Per colmare il divario tra liturgia e carità


Il diaconato in Italia n° 179
(marzo/aprile 2013)

APPROFONDIMENTO


Per colmare il divario tra liturgia e carità
di Giuseppe Bellia

Il Vaticano II espone la sua visione del diaconato soprattutto nella Lumen Gentium. In questa costituzione dogmatica, dopo aver ribadito che la pienezza del sacramento dell'ordine è esercitato dai vescovi, come continuazione dell'ufficio apostolico (LG 20 e 21), si ricorda che questi si avvalgono della collaborazione di presbiteri e diaconi (LG 28). A questi ultimi, collocati in un grado inferiore della gerarchia, sono imposte le mani non per la presidenza dell'eucarestia ma per il servizio1. La distinzione, è necessario ribadirlo, riguarda il grado di partecipazione alla mediazione sacerdotale di Cristo e non l'intensità della natura sacramentale o dell'essenza pneumatologica dell'unico sacramento dell'ordine articolato nelle tre diverse funzioni ministeriali; per essenza, il sacerdozio ministeriale, differisce solo dal sacerdozio comune.
Il testo, in continuità con la tradizione, assegna al ministero diaconale un pieno valore sacramentale; infatti i diaconi sono conformati a Cristo mediante il conferimento del "carattere" e perciò sostenuti dalla "grazia sacramentale" nell'esercizio del loro ministero che si struttura come diaconia della liturgia, della parola e della carità. A questo triplice ministero sono chiamati, in comunione col vescovo e il suo presbiterio, per essere al servizio del popolo di Dio (cf. LG 29 e CD 15).
Il Concilio indica una serie di funzioni proprie del diaconato, tratte dalla tradizione, dal diritto canonico e dalle proposte di nuovi impegni avanzate in sede conciliare. Il diaconato e le sue funzioni diaconali sono presentate come «sommamente necessarie alla vita della chiesa» e perciò indispensabili, anche in quella latina che ne auspica la restaurazione «come grado proprio e permanente della gerarchia». Del magistero post-conciliare sul diaconato permanente si devono ricordare tra i passaggi più significativi, il motu proprio Ad pascendum di Paolo VI, dove viene riconosciuto al diacono, posto «come ordine intermedio tra i gradi superiori della gerarchia ecclesiastica e il resto del popolo di Dio», di essere «in qualche modo interprete delle necessità e dei desideri delle comunità cristiane, animatore del servizio, cioè della diaconia della chiesa presso le comunità cristiane locali, segno o sacramento dello stesso Cristo Signore». Anche Giovanni Paolo II, a più riprese si è occupato del diaconato permanente, offrendo importanti precisazioni dottrinali e utili indicazioni pastorali.

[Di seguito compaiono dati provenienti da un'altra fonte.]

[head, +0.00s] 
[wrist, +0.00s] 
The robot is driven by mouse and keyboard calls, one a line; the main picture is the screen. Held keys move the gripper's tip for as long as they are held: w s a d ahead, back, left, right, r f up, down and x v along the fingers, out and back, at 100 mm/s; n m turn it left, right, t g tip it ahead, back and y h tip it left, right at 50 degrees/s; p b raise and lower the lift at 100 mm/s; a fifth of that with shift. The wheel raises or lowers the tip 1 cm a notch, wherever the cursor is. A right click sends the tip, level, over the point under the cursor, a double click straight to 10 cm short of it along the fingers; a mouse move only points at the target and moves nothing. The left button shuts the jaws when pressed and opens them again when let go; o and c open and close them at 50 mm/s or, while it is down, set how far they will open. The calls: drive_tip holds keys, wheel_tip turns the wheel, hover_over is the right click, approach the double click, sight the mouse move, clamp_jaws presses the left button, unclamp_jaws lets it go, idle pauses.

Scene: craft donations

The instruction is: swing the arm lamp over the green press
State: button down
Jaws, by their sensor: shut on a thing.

Ai diaconi italiani ha rivolto un invito a guardare con occhi di fede questo ministero, per averne una vera comprensione ecclesiale e, riprendendo i motivi conciliari, afferma che si deve applicare, anche a questi ministri, una partecipazione effettiva ai tria munera sacerdotali: «Il diacono nel suo grado personifica Cristo servo del Padre, partecipando alla triplice funzione del sacramento dell'ordine». Perciò il diacono, a buon titolo, «è maestro in quanto proclama e illustra la parola di Dio; è santificatore, in quanto amministra il sacramento del battesimo, dell'eucarestia e i sacramentali; è guida, in quanto è animatore di comunità o di settori della vita ecclesiale». E finalmente il diacono con il suo ministero «contribuisce a fare crescere la chiesa come realtà di comunione, di servizio, di missione»2.
Facendo il punto sulle strade percorse in questi anni dalla riflessione teologica, si può dire che sono state proposte delle visioni fedeli al dato biblico e in continuità con la tradizione patristica e gli auspici del Vaticano II, che hanno permesso di cogliere, del ministero diaconale, aspetti essenziali e significative potenzialità pastorali. Ma forte, soprattutto da parte delle chiese del terzo mondo, è la richiesta di ulteriori approfondimenti per quelle voci discordanti che faticano a recepire il valore della diaconia ordinata o per quell'impiego pastorale, surrettizio e improvvisato, che ne sminuisce di fatto la dignità sacramentale.
Accanto a posizioni teologiche chiare e illuminanti, in questi anni, ci sono state riflessioni di mera conservazione, dove non si riconosceva il valore ecclesiale del ripristino del diaconato, obiettandone ora l'inutilità pratica dimostrata da molti secoli di oblio, ora i rischi di una dannosa clericalizzazione del laicato. Lo stesso luogo teologico della diaconia ordinata è stato presentato, per diverse ragioni, in modo discontinuo e fluttuante: a volte è stato radicato nelle categorie bibliche della koinonía o della diaconía, mostrando una ricchezza insospettata di indicazioni e di suggestioni sul piano ministeriale, anche se una certa accentuazione del servizio inteso come impegno sociale ne ha esasperato il condizionamento storico di origine; a volte non è mancato chi ha legato il ministero diaconale ad una visione spiritualista dove il servizio liturgico-cultuale impegnava ad una conseguente ascetica intimistica e soggettiva; infine c'è stato chi, sottolineando il legame del diaconato ordinato con la diaconia universale del popolo sacerdotale, ne limitava però l'efficacia sul piano sacramentale.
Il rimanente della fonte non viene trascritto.